Elle se heurte à l’animosité des victimes et des familles qui ne veulent pas évoquer la honte d’un viol ; à la pression puis à la calomnie des médias avec lesquels elle ne veut pas collaborer ; au mépris de la population qui juge la police incapable au fur et à mesure que le nombre de cadavres augmente. Et de fait, l’enquête piétine longtemps, faute de preuves. Le lecteur suit Petra, les hauts et les bas de son moral, ses relations (qui vont s’améliorant) avec son collègue qu’elle apprivoise et avec ses ex-maris. Bref, c’est à hauteur de femme qu’on suit cette enquête par ailleurs intéressante. Pas d’ADN, pas d’Internet ni de téléphone portable, c’est encore à la réflexion et à la déduction qu’elle se mène, privilégiant les personnages.

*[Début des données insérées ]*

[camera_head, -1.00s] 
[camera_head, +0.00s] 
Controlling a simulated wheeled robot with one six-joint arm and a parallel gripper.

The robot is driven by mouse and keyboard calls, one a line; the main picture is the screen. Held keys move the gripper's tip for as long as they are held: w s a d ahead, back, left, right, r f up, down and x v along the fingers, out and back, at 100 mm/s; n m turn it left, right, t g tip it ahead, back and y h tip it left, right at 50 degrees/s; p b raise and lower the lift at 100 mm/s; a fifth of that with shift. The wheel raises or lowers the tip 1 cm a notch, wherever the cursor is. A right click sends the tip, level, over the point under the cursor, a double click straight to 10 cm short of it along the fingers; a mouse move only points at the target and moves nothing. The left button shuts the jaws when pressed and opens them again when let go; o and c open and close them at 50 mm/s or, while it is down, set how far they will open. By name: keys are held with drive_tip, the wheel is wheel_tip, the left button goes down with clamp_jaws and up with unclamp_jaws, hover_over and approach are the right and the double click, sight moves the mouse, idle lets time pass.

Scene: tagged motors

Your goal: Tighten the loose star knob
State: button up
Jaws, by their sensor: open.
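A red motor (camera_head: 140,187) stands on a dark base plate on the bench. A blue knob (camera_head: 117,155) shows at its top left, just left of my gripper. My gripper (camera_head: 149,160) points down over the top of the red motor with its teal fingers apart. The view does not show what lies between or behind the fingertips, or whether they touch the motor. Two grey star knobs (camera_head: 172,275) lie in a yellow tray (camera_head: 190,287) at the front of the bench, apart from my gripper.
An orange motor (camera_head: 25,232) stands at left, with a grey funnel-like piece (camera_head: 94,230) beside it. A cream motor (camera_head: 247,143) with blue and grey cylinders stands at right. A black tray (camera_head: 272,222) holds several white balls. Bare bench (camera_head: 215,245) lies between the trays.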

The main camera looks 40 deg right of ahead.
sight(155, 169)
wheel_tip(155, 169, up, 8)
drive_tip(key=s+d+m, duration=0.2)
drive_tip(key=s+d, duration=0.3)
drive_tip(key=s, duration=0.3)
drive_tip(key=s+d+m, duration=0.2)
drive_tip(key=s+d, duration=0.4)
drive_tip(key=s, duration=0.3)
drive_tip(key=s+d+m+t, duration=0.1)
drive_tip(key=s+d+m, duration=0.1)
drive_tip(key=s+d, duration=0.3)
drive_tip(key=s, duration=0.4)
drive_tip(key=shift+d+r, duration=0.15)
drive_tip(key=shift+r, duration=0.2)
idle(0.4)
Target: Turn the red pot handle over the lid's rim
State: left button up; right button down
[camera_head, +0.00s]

Alicia Giménez Bartlett sur Tête de lecture
.
Rites de mort
Alicia Giménez Bartlett traduite de l’espagnol par Marianne Millon
Rivages (Rivages/Noir n°352), 2000
ISBN : 978-2-7436-0614-5 – 415 pages – 10.40 €
Ritos de muerte, parution en Espagne : 1996
Une femme enquêtrice, voilà qui mérite que l’on s’y penche et Barcelone est un plus, je note.
C’est une série qui marche bien, au moins sept volumes je crois, et une série télé. Et Barcelone !
Ah, voilà un polar qui m’a l’air tout à fait écrit pour me plaire. En plus, la traductrice Marianne Millon sait en général bien s’immerger dans l’atmosphère, l’écriture et le style de l’auteur.
Pour ma part, j’y retournerai, ces deux personnages me semblent avoir de l’avenir…
L’Espagne est un bon décor pour le polar. C’est une terre de passions…
…et Barcelone une ville à polar, c’est certain ! Bienvenue ici Jeanmi.
je ne lis pas beaucoup de roman policier , sauf exception!
Là je me dis que c’est un bon polar pour amateur du genre non?
Luocine
Il faut aimer le genre procédural, et le couple d’enquêteurs homme-femme lui donne de l’originalité.
Alors moi j’aime bien quand les décors changent. Barcelone, là, ça a l’air très sympa. Je ne connaissais pas cette série. Je note.
J’en ai entendu parler depuis longtemps. Jamais lu. Il faut que je me rattrape.